December 5, 2025
Entire Fairness: Defendants in “Big Ticket” Cases Fare Pretty Well Thanks to Corwin
The prospect of having a deal evaluated under the entire fairness standard can be pretty daunting and lawyers try very hard to avoid its application when possible. In recent years, however, the entire fairness standard has become a less formidable obstacle for those trying to defend a transaction. That point is brought home in a recent Richards Layton article published in the Delaware Business Court Insider.
The article reports on a review of post-trial entire fairness rulings issued by the Delaware Supreme Court and the Delaware Chancery Court over the past 10 years, and this excerpt addresses some of the key findings:
First, defendants won 66% (six of nine) of “big ticket” post-trial entire fairness cases. And because one case (Tornetta v. Musk) is on appeal, this percentage could jump to 77% (seven of nine). Defendants won three cases by proving that the transaction was entirely fair, two by proving that the business judgment rule applied, and one through a court determination of zero damages. In every “big ticket” case that went to trial, plaintiff proceeded on the theory that entire fairness applied due to the presence of a conflicted controlling stockholder.

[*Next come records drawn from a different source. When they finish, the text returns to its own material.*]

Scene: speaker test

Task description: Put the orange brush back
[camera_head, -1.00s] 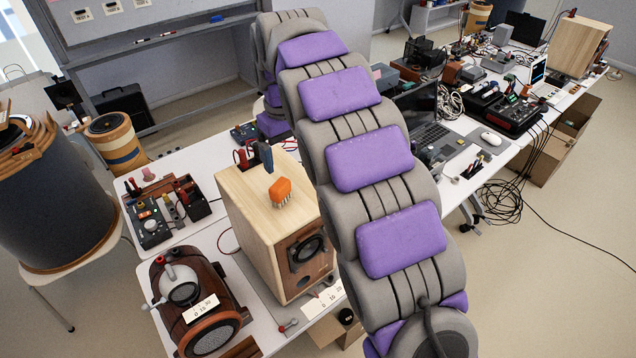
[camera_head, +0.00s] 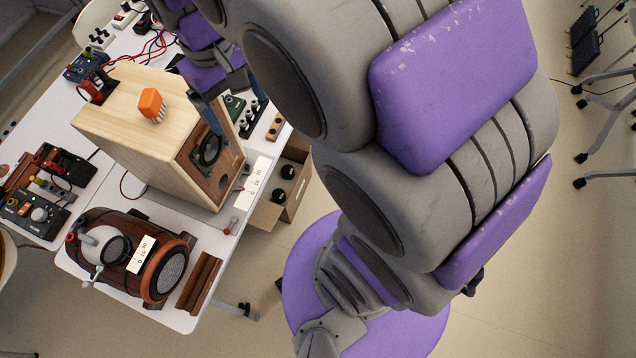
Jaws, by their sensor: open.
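The orange brush (camera_head: 151,102) stands on the light wooden top of the speaker (camera_head: 112,112), with its pale bristles pointing down. My gripper (camera_head: 222,104) is open and empty. It hangs near the speaker's front upper edge, to the right of the brush and apart from it. One dark blue finger overlaps the speaker's front near the round driver; whether it touches cannot be told. My purple and grey arm crosses the top and right of the view and hides part of the table behind the speaker.
A barrel-shaped wooden device (camera_head: 122,250) stands on the white table (camera_head: 75,262) in front of the speaker. Electronic boxes (camera_head: 38,212) lie at the left. Red and blue cables run behind. An open cardboard box (camera_head: 293,200) is on the floor at the right.

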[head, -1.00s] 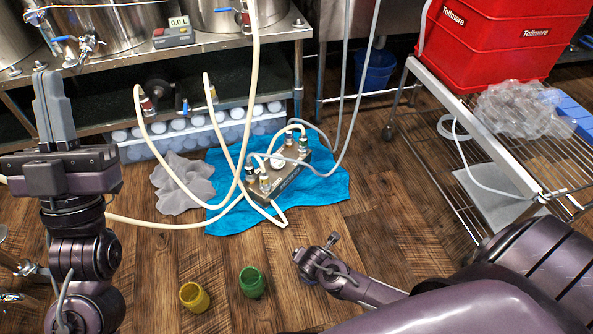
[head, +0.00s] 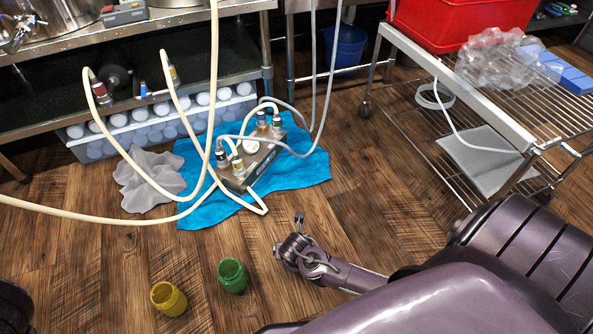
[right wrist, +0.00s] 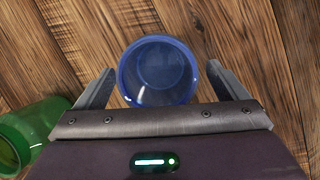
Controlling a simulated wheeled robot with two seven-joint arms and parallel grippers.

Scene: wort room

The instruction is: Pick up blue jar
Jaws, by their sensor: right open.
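The blue jar (right wrist: 158,72) shows in the right wrist view, seen from above with its round rim towards the camera. My right gripper (right wrist: 160,78) is open, with one finger on the left and one on the right of the jar; gaps show on both sides. I cannot tell how far above the jar the fingertips are. In the head view my right arm reaches in from the right to the floor area beside the green jar, and the blue jar cannot be made out there. My left gripper is out of view.
The green jar (head: 232,276) and the yellow jar (head: 168,298) stand on the wooden floor. The green jar also shows at the left of the right wrist view (right wrist: 30,135). Behind are a blue cloth (head: 300,172) with a hose manifold (head: 250,165), and a wire-shelf cart (head: 480,120).

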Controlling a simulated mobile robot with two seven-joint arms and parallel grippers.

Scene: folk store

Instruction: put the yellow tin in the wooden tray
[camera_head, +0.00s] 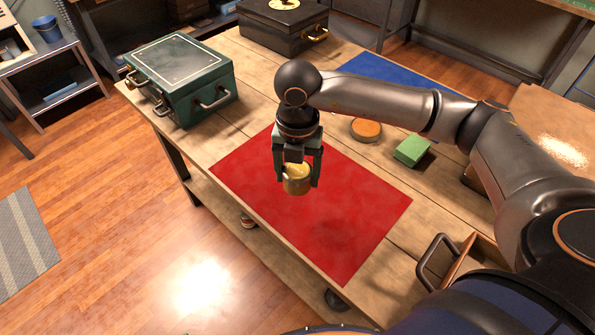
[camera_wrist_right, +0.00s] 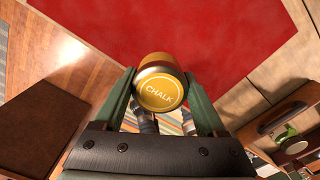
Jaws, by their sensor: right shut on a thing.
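The yellow tin (camera_head: 297,183) is between the fingers of my right gripper (camera_head: 298,172), which is shut on it. In the head view it shows over the red mat (camera_head: 330,225); the gap below it is hard to judge. In the right wrist view the tin (camera_wrist_right: 161,85) shows its lid with the word CHALK, held between the green fingers (camera_wrist_right: 160,100). The wooden tray (camera_head: 460,258) with a dark handle stands at the lower right of the head view, mostly hidden behind my right arm. My left gripper is not in view.
A green metal box (camera_head: 180,75) and a black case (camera_head: 283,22) stand at the table's back left. A round orange-topped tin (camera_head: 366,129) and a green block (camera_head: 412,150) sit right of the red mat. A blue mat (camera_head: 405,80) lies farther back.

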Interestingly, no plaintiff has brought a “big ticket” entire fairness case not involving a conflicted controller to trial in over 10 years—perhaps a reflection of Corwin’s potency. While the sample size is small and thus statistical power is limited, these numbers suggest that when “big ticket” controlling stockholder cases are brought to trial, defendants are more likely to win.
Plaintiffs have fared better in “smaller-scale” entire fairness cases, where they have prevailed 65% of the time over the past decade. In terms of the kind of entire fairness cases that make it to trial, a whopping 87% involved conflicted controllers, while only 13% involved board conflicts.